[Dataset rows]
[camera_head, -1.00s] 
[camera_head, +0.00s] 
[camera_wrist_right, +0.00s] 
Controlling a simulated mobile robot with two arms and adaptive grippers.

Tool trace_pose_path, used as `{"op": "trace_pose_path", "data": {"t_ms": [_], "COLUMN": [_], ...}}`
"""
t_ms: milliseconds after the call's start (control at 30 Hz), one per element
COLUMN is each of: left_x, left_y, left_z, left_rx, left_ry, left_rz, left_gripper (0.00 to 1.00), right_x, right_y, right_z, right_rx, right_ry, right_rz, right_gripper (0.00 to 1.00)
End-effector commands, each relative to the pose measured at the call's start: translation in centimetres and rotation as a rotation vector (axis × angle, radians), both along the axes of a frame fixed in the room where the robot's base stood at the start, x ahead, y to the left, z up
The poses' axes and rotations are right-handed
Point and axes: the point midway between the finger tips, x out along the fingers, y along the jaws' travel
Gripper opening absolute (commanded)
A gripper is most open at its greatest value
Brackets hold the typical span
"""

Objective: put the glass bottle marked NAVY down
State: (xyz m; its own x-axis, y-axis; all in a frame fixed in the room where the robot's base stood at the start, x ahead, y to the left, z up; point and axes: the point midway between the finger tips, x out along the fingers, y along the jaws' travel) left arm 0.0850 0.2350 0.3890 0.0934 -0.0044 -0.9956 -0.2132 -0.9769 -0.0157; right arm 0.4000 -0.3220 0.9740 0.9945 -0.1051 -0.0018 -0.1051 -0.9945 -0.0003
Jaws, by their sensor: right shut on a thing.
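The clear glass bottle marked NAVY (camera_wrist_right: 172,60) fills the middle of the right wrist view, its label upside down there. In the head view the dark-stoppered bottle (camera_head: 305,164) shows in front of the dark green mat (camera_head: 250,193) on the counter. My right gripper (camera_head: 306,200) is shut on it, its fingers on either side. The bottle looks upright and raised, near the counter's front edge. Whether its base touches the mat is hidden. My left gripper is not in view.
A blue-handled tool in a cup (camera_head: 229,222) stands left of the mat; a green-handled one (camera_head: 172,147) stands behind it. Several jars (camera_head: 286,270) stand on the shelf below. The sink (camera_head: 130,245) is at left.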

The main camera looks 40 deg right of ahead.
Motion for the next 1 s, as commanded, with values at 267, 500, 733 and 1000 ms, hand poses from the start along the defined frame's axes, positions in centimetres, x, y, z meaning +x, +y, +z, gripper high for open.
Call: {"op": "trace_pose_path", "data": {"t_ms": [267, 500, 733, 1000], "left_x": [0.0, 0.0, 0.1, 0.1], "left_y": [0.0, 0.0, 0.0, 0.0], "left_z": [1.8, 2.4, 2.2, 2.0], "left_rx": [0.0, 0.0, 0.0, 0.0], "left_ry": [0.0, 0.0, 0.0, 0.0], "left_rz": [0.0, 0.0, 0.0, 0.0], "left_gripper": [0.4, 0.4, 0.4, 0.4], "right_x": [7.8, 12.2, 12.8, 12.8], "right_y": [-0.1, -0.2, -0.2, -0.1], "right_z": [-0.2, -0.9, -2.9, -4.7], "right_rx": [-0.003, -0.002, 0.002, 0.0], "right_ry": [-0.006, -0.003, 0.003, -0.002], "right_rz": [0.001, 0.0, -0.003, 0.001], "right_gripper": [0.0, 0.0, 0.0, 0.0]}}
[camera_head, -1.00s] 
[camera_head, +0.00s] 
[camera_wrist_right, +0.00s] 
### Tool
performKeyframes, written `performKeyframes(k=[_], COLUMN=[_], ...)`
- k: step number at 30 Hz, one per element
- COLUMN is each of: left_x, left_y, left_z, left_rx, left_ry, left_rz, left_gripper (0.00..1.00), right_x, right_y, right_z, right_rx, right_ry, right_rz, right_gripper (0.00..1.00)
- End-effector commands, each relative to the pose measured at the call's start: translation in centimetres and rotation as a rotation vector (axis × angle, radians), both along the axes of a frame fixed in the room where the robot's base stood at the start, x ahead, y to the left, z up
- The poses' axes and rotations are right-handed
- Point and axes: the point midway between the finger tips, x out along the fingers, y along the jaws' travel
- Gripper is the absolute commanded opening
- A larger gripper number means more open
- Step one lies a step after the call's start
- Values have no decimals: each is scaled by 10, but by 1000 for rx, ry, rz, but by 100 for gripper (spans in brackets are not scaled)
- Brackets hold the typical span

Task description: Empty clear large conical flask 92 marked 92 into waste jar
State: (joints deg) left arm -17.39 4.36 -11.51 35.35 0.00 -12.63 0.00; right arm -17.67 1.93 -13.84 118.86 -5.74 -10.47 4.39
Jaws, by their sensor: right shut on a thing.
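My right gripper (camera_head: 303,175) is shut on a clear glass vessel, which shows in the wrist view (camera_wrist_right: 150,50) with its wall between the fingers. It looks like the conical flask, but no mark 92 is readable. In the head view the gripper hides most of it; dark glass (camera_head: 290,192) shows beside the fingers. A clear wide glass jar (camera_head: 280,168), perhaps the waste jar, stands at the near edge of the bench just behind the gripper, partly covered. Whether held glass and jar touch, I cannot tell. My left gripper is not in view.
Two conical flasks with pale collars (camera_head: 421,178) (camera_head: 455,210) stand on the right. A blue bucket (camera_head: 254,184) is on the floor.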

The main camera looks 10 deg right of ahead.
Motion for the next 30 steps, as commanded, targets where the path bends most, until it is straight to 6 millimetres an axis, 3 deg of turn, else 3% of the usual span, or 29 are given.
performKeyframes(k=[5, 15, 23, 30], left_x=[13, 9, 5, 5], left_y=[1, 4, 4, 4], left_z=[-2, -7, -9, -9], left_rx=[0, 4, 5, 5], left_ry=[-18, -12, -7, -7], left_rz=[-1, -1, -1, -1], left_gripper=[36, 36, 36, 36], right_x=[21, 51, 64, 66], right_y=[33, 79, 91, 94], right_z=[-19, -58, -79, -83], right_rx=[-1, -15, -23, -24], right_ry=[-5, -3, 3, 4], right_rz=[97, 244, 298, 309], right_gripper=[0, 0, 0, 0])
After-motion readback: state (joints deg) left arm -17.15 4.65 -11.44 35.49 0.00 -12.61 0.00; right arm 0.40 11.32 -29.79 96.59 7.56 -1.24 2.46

• [What you will do]
From the entries, copy out each line containing the word "absolute".

• [Full output]
Gripper opening absolute (commanded)
- Gripper is the absolute commanded opening

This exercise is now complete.